§ STORED DATA:
--- begin ---

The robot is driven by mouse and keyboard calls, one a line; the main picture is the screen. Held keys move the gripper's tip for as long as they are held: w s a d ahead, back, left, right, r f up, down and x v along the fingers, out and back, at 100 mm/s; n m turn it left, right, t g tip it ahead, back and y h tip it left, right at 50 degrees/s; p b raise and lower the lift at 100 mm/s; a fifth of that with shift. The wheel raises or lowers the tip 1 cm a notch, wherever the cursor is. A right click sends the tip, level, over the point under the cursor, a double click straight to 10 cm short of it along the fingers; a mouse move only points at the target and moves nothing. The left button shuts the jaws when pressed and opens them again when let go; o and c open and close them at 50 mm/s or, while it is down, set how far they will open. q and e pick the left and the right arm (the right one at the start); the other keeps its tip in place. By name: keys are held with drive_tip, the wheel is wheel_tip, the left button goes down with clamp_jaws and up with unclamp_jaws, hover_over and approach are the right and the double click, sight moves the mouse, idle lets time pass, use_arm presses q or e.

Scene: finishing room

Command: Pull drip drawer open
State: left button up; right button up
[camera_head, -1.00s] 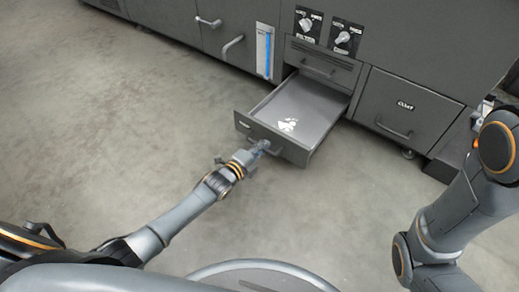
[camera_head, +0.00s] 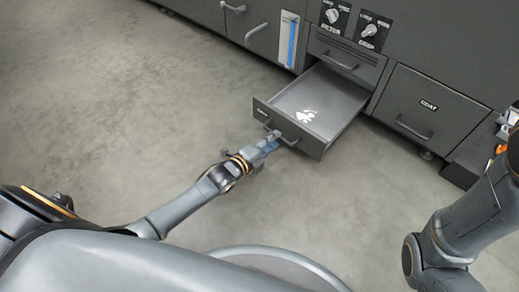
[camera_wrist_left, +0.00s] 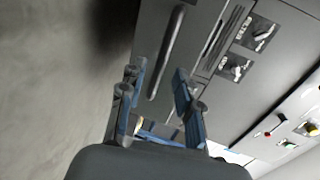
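The drip drawer (camera_head: 288,132) is a grey drawer low in the dark cabinet front, pulled well out, with a white mark on its floor. Its bar handle (camera_head: 291,141) is on the front face. My left gripper (camera_head: 270,142) is at the left part of this handle. In the left wrist view its two blue-padded fingers (camera_wrist_left: 160,92) stand apart, and a dark bar handle (camera_wrist_left: 166,50) runs into the space beyond and between them. Whether the fingers touch the handle cannot be told. My right gripper is out of view; only my right arm shows.
A closed drawer marked COAT (camera_head: 430,110) is right of the open drawer. Knobs marked FILTER (camera_head: 332,15) and DRIP or similar (camera_head: 370,30) are above, beside a blue gauge (camera_head: 291,40). Bare concrete floor (camera_head: 120,110) lies left and in front.

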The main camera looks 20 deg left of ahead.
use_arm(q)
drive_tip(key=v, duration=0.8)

--- end ---

§ GOAL:
Only the stretch from the line with "Command: Pull drip drawer open" through the line with "[camera_head, +0.00s]" should be copied, exactly and with both ends. Drop the pictures.

§ EXERCISE ANSWER:
Command: Pull drip drawer open
State: left button up; right button up
[camera_head, -1.00s] 
[camera_head, +0.00s] 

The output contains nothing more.